**Stated goal:**
Of the material below, the lines to be retyped are those from the line containing "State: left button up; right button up" through the line containing "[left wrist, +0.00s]", inclusive; reproduce them exactly.

**Dataset content:**
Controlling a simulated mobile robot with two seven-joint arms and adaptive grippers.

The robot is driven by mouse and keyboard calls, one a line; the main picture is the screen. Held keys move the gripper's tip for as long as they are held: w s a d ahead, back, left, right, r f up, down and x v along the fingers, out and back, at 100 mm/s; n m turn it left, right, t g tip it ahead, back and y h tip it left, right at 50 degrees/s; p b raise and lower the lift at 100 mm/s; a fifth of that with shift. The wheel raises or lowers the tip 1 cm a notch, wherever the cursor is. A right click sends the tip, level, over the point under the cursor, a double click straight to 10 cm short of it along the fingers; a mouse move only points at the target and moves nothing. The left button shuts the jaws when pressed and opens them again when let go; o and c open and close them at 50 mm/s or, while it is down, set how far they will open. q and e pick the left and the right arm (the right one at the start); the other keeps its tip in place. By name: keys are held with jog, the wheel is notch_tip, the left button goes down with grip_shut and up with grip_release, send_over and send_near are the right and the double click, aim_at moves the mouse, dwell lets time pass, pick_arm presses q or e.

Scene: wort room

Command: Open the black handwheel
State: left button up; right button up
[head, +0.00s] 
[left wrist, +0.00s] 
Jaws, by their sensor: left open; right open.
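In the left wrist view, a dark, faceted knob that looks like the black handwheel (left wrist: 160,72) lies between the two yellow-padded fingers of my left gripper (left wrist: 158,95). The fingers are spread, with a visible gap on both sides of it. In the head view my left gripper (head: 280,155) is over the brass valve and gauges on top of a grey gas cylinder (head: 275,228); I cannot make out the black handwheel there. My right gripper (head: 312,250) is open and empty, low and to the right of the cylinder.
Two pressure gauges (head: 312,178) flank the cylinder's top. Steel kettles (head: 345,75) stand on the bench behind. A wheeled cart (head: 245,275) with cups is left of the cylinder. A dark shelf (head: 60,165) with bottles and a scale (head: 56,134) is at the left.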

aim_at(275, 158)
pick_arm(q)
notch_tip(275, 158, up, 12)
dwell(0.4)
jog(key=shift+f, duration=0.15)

**Result of this exercise:**
State: left button up; right button up
[head, +0.00s] 
[left wrist, +0.00s] 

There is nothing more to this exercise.